From the listing below, pull out all lines with "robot" in them.

++++ Provided data ++++

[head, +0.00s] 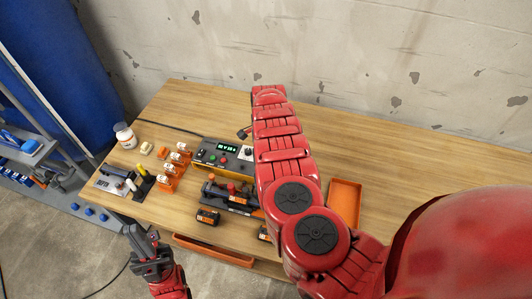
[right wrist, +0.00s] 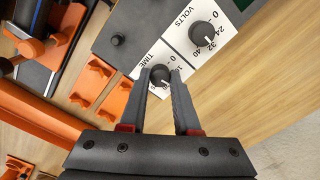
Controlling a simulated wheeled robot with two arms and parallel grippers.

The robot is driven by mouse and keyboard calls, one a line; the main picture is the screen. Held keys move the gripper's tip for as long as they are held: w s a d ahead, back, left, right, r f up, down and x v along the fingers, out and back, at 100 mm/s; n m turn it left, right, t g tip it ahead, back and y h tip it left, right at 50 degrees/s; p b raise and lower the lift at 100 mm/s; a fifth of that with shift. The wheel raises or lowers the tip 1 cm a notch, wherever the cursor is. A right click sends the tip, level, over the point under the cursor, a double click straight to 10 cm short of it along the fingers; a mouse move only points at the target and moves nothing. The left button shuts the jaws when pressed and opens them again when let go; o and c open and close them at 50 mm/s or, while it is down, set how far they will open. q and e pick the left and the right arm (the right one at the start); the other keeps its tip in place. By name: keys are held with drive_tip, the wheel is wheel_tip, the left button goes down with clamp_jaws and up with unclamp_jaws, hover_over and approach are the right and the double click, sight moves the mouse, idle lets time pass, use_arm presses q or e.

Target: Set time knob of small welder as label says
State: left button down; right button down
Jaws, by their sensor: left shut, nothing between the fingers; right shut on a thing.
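The small welder (head: 208,155) is a dark box with a lit green display (head: 229,149) and coloured buttons, near the middle of the bench. In the right wrist view, its white panel carries a black TIME knob (right wrist: 160,78) and a black VOLTS knob (right wrist: 203,34) with printed scales. My right gripper (right wrist: 160,75) is shut on the TIME knob, one finger on each side. The fingers cover part of its scale, and I cannot tell its exact setting. My left gripper (head: 142,236) is shut and empty, below the bench's front edge. The label's writing is too small to read.
Orange holders (head: 173,167), a white bottle (head: 124,135) and a fixture with a yellow-topped part (head: 142,180) stand left of the welder. An orange tray (head: 345,196) lies right of my right arm. The bench's right side (head: 420,160) looks clear.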

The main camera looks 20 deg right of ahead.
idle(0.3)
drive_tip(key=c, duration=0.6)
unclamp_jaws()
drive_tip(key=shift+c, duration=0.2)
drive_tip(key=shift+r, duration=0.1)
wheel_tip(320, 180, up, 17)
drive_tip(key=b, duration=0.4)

++++

# Solution to this task
Controlling a simulated wheeled robot with two arms and parallel grippers.
The robot is driven by mouse and keyboard calls, one a line; the main picture is the screen. Held keys move the gripper's tip for as long as they are held: w s a d ahead, back, left, right, r f up, down and x v along the fingers, out and back, at 100 mm/s; n m turn it left, right, t g tip it ahead, back and y h tip it left, right at 50 degrees/s; p b raise and lower the lift at 100 mm/s; a fifth of that with shift. The wheel raises or lowers the tip 1 cm a notch, wherever the cursor is. A right click sends the tip, level, over the point under the cursor, a double click straight to 10 cm short of it along the fingers; a mouse move only points at the target and moves nothing. The left button shuts the jaws when pressed and opens them again when let go; o and c open and close them at 50 mm/s or, while it is down, set how far they will open. q and e pick the left and the right arm (the right one at the start); the other keeps its tip in place. By name: keys are held with drive_tip, the wheel is wheel_tip, the left button goes down with clamp_jaws and up with unclamp_jaws, hover_over and approach are the right and the double click, sight moves the mouse, idle lets time pass, use_arm presses q or e.

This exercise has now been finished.